The text confirms our glimpse of the title. Superficially a historical review of the accretion of presidential power, the book is actually a partisan attack upon the Nixon Presidency. Two uncongenial rhetorical operations, analysis and philippic, are. as usual, carried on simultaneously but with such disarming equability that much vigilance is required to keep each distinctly in view. In the dexterity with which the combination is effected lies the secret of Professor Schlesinger’s celebrity.
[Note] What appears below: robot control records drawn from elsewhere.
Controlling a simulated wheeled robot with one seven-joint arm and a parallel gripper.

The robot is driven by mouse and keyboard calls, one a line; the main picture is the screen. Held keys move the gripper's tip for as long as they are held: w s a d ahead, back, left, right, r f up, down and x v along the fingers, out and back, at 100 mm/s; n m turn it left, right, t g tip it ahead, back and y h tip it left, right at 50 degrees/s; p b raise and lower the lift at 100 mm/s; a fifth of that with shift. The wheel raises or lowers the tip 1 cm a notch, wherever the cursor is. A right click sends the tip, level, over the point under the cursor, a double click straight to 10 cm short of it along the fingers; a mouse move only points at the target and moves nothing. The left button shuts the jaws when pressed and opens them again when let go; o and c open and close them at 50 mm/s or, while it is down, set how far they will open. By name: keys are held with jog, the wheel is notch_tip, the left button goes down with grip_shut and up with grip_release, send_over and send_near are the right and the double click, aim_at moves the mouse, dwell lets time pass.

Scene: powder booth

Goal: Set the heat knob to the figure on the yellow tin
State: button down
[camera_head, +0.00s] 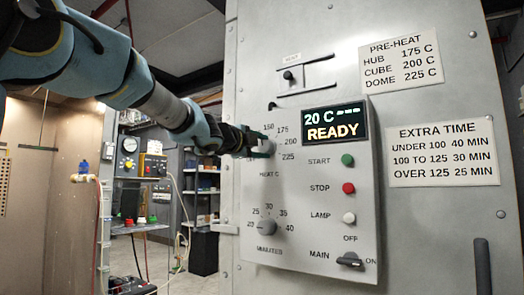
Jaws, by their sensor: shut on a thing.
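The heat knob (270,149) is on the grey control panel, above the label "HEAT C". The figures 150, 175, 200 and 225 show around it; its left side is covered by my gripper. My gripper (262,146) reaches in from the left and is shut on the heat knob. The knob's pointer is hidden, so I cannot tell its setting. The display (335,123) above right reads "20 C" and "READY". I see no tin that I can make out as the yellow one.
Below is the minutes knob (267,227). To the right are the green start button (347,160), red stop button (348,188), lamp button (349,218) and main switch (350,260). A pre-heat sign (401,60) lists hub 175, cube 200, dome 225; an extra time sign (442,152) hangs below.

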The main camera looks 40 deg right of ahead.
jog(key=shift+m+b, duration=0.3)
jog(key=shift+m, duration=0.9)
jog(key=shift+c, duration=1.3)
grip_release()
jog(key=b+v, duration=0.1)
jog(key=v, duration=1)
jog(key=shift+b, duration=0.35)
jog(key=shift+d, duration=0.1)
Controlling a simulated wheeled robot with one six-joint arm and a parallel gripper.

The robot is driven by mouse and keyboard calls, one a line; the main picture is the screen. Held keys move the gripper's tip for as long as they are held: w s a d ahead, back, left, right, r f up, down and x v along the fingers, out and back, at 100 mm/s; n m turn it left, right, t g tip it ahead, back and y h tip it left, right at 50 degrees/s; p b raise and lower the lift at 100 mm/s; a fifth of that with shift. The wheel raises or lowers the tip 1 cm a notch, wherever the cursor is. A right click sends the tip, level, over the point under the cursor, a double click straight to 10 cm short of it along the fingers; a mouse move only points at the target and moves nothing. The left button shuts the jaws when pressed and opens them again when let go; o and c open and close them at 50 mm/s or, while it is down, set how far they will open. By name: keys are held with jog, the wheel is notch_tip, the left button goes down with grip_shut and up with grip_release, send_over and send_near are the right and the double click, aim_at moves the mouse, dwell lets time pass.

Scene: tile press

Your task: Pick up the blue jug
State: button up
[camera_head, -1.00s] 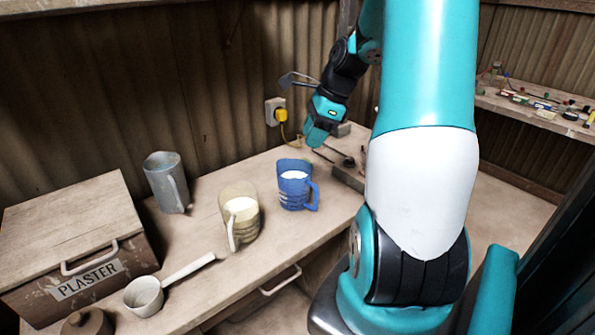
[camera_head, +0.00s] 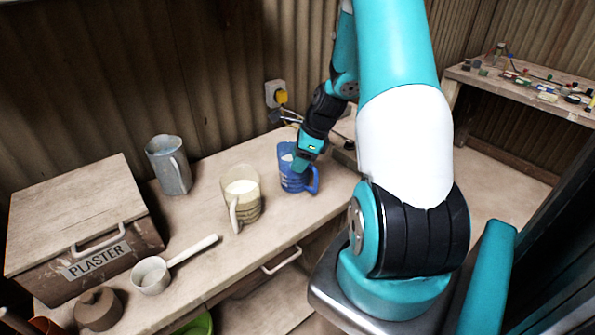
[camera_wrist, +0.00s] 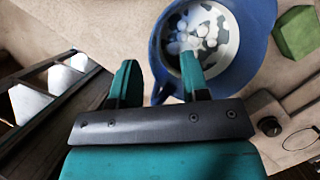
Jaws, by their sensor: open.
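The blue jug (camera_head: 291,183) stands upright on the wooden bench, its handle on the right in the head view. My gripper (camera_head: 300,163) is at the jug's top and partly covers it. In the wrist view the jug (camera_wrist: 262,22) is seen from above, with whitish contents and lumps inside. There my gripper (camera_wrist: 159,64) is open and holds nothing. Its right finger overlaps the jug's opening; its left finger lies outside the jug to the left. I cannot tell whether either finger touches the jug.
A ladle (camera_head: 152,276) and a plaster box (camera_head: 75,215) are farther left. In the wrist view a green block (camera_wrist: 298,34) lies close to the jug.

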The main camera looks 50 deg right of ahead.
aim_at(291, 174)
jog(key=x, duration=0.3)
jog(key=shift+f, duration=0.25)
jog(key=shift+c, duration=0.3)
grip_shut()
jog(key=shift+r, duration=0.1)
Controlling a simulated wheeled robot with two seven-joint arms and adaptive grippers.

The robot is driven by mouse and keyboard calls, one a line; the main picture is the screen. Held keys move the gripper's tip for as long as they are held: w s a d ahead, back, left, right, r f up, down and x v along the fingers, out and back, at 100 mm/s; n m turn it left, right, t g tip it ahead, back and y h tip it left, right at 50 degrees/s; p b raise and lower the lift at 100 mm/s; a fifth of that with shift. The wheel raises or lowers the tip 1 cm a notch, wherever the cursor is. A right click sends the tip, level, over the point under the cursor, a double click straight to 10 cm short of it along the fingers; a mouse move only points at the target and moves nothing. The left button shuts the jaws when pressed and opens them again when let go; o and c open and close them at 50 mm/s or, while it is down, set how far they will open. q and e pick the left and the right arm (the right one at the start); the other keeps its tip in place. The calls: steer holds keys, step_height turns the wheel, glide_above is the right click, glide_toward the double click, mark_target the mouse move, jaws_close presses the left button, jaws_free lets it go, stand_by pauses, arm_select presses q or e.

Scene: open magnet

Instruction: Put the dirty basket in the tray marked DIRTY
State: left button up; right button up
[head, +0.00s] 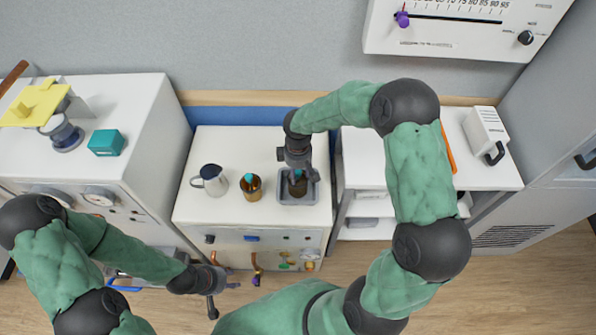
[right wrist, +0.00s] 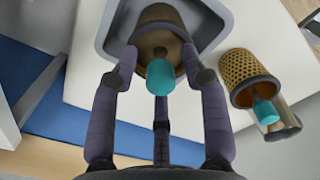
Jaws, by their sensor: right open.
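A brown basket with a teal handle stands in a grey tray (head: 284,199); the basket (right wrist: 158,22) and tray (right wrist: 103,35) also show in the right wrist view. My right gripper (head: 298,178) is above this basket, its fingers (right wrist: 160,78) open and spread around the teal handle without visibly gripping it. A second basket (head: 251,190), golden mesh with a teal handle, stands outside the tray to its left; it also shows in the right wrist view (right wrist: 243,72). No tray marking is readable. My left gripper (head: 222,293) is open and empty, low in front of the white cabinet.
A metal pitcher (head: 211,182) stands left of the second basket on the white cabinet top (head: 225,145). A white unit with a teal box (head: 107,142) is at left. A shelf with a white device (head: 484,130) is at right. The cabinet's front edge has free room.

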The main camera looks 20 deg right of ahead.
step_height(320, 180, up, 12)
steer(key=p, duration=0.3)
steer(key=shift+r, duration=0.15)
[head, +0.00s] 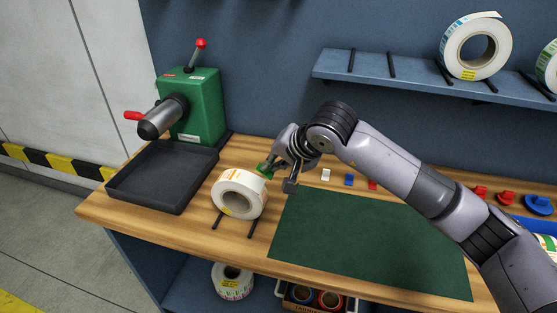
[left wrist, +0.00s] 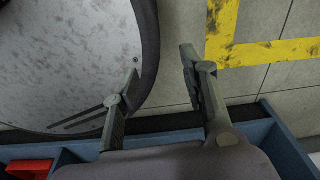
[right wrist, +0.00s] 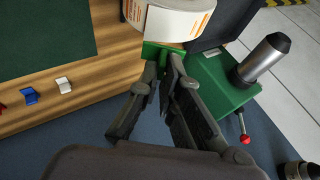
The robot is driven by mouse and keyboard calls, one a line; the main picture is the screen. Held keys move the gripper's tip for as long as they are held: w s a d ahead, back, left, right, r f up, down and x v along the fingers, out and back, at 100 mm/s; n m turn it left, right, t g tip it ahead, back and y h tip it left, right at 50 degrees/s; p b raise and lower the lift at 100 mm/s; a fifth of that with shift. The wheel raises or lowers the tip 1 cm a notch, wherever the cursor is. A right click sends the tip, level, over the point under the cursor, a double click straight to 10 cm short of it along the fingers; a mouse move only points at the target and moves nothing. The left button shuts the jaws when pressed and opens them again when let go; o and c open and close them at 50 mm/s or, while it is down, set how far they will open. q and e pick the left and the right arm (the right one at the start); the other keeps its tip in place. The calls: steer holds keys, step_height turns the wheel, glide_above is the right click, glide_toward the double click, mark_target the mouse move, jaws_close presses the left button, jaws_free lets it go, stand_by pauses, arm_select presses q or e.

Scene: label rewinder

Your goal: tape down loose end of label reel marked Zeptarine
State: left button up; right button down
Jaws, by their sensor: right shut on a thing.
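A white label reel (head: 238,195) with orange print and a yellow sticker stands on two dark rods on the wooden bench; its name is too small to read. My right gripper (head: 276,175) is just right of and behind this reel, shut on a small green tab (head: 265,170). In the right wrist view the green tab (right wrist: 163,54) lies between the fingertips, close against the reel (right wrist: 168,17); whether they touch is unclear. My left gripper (left wrist: 160,68) is open and empty over the floor, outside the head view.
White (head: 325,175), blue (head: 349,180) and red (head: 373,185) tabs lie behind the green mat (head: 370,240). A green rewinder (head: 198,105) and black tray (head: 155,190) stand left. Other reels sit on the upper shelf (head: 405,82) and below the bench. The mat is clear.

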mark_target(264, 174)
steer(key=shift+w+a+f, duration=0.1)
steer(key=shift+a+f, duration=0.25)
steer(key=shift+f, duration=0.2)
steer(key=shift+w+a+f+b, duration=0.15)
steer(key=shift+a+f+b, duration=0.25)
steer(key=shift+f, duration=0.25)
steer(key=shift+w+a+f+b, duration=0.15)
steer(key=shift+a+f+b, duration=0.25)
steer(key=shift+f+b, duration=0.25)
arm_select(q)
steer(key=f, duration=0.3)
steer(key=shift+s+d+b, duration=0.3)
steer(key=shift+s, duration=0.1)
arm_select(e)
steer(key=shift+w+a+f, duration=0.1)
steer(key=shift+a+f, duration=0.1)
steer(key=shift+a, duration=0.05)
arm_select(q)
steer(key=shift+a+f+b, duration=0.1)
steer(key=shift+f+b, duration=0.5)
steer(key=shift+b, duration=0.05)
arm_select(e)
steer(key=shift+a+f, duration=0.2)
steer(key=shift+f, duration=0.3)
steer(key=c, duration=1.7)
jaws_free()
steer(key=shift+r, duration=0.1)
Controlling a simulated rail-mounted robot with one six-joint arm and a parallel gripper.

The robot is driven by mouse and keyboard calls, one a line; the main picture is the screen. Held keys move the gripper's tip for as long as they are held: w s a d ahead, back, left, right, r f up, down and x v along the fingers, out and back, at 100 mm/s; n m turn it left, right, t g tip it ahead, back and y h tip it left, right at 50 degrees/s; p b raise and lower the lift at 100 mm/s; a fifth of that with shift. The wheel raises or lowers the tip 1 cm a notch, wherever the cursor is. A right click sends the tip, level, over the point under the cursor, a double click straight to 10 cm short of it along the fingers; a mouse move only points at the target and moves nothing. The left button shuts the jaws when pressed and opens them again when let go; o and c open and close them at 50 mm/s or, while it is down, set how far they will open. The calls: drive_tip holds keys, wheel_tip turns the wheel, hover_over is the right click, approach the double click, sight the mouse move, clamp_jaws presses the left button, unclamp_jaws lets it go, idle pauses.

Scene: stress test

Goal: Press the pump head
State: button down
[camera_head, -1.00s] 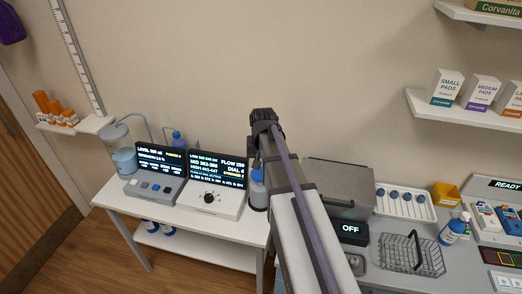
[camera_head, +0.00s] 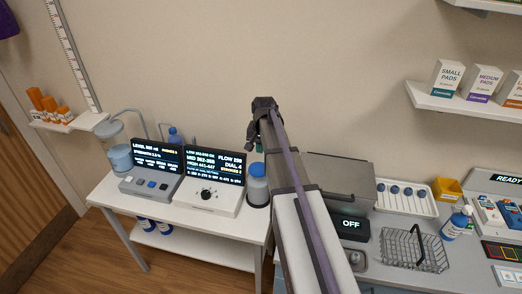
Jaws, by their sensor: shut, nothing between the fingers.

The occasion for The Imperial Presidency is the Liberal Establishment’s need to cover its historical flank while it reverses party line on the question of presidential power. The book carries in itself ample evidence that the reversal is temporary and expediential. for it provides for an easy return to the old position when necessary. The Liberals have for more than a generation favored (and exercised) the widest latitude in presidential (and executive generally) initiative and authority. They have portrayed the Presidency as “the central instrument of democracy.” and continuing additions to its prerogatives as desirable and inevitable. However, Mr. Nixon has evinced a need to curtail presidential power in non-Establishment hands. In an over-modest apology the author counts himself among the scholars who, “over-generalizing from the prewar [World War II] contrast between a President who was right and a Congress which was wrong,” lent themselves to “an uncritical cult of the activist Presidency.” But unlike Andrew Jackson’s deathbed chagrin that he had not shot Henry Clay and hanged John C. Calhoun, there is no genuine regret or repentance here. When in his last chapter Schlesinger comes to discuss concrete proposals for shifting the balance of power back toward the Congress, he finds none of them satisfactory, being unwilling to tie the hands of any future Liberal President. And in more than four hundred pages of historical discussion of the growth of executive power in such respects as war-making, treaty-making, spending, and privilege, the only power grabs that arouse his unmitigated indignation were committed either in the remote past or by Mr. Nixon. All this is to say that Professor Schlesinger does not intend to give up the “cult of the activist Presidency,” only the “uncritical cult of the activist Presidency.”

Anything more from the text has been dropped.